(WRITTEN REQUEST)
Below is some material; transcribe all of it exactly.
/---
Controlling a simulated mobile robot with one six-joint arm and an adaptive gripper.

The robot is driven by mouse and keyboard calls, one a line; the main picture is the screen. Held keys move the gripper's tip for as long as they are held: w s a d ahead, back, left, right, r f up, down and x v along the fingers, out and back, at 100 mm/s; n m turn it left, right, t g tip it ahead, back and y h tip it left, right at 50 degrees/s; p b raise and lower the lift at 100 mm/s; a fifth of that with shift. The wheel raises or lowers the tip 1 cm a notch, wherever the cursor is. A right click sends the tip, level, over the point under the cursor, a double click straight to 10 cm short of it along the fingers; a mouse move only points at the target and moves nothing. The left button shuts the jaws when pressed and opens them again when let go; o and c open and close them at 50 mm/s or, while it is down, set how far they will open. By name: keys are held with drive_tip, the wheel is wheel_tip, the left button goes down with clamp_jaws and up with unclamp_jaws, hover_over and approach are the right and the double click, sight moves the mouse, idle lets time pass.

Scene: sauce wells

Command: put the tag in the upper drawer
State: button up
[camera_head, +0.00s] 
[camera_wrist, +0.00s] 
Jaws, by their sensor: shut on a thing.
\---
(THE REPLY)
Controlling a simulated mobile robot with one six-joint arm and an adaptive gripper.

The robot is driven by mouse and keyboard calls, one a line; the main picture is the screen. Held keys move the gripper's tip for as long as they are held: w s a d ahead, back, left, right, r f up, down and x v along the fingers, out and back, at 100 mm/s; n m turn it left, right, t g tip it ahead, back and y h tip it left, right at 50 degrees/s; p b raise and lower the lift at 100 mm/s; a fifth of that with shift. The wheel raises or lowers the tip 1 cm a notch, wherever the cursor is. A right click sends the tip, level, over the point under the cursor, a double click straight to 10 cm short of it along the fingers; a mouse move only points at the target and moves nothing. The left button shuts the jaws when pressed and opens them again when let go; o and c open and close them at 50 mm/s or, while it is down, set how far they will open. By name: keys are held with drive_tip, the wheel is wheel_tip, the left button goes down with clamp_jaws and up with unclamp_jaws, hover_over and approach are the right and the double click, sight moves the mouse, idle lets time pass.

Scene: sauce wells

Command: put the tag in the upper drawer
State: button up
[camera_head, +0.00s] 
[camera_wrist, +0.00s] 
Jaws, by their sensor: shut on a thing.

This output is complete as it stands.